At either end of the bridge is a broad circulating area or “plaza” for the marshalling of traffic, which converges on the bridge from all directions. The plaza on the New York side lies between 178th and 179th Streets, whose western ends it has swallowed up. In addition to the main ramps leading to these plazas, there are tunnels for road traffic and for rail connexions, though the lower deck of the bridge, designed to carry the rails, was not made part of the first building programme. The design of the bridge allows for a central 30-feet roadway, flanked on either side by two 28 ft. 9 in. roads and by two 10ft. 9in. Sidewalks, forming promenades along the outermost edges of the top deck. Provision is made on the lower deck for four electric railway tracks in connexion with the New York Rapid Transit system.

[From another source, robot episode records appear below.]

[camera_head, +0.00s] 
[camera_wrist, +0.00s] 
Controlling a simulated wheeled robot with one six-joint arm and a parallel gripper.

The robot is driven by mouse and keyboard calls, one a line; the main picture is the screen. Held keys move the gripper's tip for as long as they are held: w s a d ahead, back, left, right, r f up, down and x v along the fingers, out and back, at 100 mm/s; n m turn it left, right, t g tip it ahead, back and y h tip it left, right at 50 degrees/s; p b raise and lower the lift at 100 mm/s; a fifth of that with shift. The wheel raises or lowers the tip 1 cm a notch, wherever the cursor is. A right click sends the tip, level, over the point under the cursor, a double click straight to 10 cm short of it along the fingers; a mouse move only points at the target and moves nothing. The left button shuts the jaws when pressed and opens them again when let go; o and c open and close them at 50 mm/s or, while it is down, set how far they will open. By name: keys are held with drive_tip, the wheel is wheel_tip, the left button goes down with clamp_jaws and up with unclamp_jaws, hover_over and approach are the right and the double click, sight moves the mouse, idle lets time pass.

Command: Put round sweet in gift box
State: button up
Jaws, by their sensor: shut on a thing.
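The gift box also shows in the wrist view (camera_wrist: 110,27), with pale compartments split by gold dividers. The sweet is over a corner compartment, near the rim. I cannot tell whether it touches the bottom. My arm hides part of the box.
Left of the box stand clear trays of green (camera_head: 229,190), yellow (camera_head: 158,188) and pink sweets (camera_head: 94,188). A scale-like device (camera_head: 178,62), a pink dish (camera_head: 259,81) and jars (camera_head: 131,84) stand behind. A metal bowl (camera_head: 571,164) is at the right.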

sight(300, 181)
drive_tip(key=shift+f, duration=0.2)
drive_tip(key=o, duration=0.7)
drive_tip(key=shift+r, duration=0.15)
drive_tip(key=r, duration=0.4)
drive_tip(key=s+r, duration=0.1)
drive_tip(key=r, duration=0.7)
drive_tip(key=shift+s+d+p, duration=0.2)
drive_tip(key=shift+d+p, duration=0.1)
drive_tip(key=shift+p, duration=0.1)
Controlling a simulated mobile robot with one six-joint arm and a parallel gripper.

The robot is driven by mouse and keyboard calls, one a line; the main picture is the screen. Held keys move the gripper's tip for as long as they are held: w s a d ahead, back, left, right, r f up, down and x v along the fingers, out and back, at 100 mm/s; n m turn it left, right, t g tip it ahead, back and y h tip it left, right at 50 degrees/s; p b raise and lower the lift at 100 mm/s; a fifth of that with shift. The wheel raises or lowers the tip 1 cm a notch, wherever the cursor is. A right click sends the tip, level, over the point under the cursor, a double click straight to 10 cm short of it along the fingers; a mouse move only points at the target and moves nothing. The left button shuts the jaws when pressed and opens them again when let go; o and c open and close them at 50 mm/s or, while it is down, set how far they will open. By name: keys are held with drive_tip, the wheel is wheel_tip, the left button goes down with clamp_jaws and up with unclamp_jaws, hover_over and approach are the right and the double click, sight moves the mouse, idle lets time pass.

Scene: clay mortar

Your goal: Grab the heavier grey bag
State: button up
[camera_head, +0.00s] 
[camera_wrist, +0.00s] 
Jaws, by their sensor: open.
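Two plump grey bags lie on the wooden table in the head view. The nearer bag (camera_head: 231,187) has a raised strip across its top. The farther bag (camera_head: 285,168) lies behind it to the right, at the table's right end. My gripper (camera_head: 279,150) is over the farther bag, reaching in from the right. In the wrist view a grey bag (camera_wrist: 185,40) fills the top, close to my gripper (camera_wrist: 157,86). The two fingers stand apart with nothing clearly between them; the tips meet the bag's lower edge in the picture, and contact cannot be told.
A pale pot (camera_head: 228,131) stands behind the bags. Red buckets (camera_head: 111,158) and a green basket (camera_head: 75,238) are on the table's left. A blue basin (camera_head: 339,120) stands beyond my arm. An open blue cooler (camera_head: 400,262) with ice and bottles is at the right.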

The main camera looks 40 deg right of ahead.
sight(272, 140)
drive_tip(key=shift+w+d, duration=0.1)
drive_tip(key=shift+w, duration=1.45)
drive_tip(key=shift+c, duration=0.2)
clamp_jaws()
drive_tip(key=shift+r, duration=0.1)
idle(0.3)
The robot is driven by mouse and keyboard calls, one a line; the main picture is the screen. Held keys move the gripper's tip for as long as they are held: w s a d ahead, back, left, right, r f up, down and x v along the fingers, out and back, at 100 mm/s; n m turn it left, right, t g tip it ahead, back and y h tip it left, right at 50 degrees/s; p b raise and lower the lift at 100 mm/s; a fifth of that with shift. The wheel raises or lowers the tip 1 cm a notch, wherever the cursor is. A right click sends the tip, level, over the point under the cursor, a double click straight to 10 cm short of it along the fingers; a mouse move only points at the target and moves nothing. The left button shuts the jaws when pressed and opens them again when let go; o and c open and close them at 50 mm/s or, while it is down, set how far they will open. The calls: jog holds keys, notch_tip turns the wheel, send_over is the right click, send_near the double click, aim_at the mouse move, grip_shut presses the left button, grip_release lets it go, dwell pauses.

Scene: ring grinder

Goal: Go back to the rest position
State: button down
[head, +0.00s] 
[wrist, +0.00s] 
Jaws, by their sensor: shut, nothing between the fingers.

591 Feet Above Water Level
When the bridge was opened for traffic in 1932, the central carriageway on the upper deck, and the lower deck, with its four electric lines, remained to be built. The aim of the engineer was not to complete the structure before opening it, but to relieve existing motor traffic congestion as rapidly as possible.
Having provided a through way over the river for the most urgent traffic requirements, he intended to complete the less badly needed features at a more leisurely rate. There is nothing new in this policy. It was observed, for instance, in the building of the Simplon Tunnel under the Alps between Brig (Switzerland) and Domodossola (Italy), a single-track tunnel having been opened some time before its companion was built.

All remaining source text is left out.